§ Directive
Determine how many lines include the word "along", then give that number and nothing more.

§ Data extract
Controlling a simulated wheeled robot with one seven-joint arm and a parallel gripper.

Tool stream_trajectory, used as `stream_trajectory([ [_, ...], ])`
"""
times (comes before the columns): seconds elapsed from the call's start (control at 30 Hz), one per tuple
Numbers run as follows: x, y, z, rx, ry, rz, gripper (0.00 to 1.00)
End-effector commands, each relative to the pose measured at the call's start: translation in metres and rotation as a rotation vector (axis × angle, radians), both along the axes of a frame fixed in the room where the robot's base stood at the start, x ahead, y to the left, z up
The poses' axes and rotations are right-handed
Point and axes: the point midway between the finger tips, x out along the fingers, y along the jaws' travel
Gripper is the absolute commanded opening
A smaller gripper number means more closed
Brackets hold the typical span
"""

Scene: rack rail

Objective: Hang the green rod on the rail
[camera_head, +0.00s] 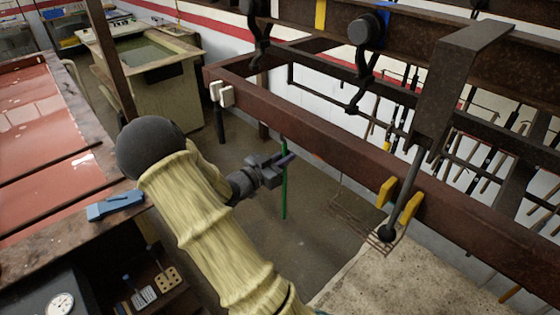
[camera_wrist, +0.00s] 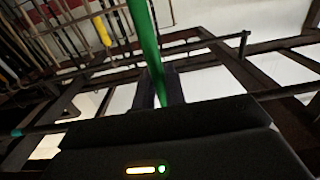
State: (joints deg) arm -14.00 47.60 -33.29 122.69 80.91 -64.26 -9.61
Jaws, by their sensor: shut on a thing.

§ Written answer
2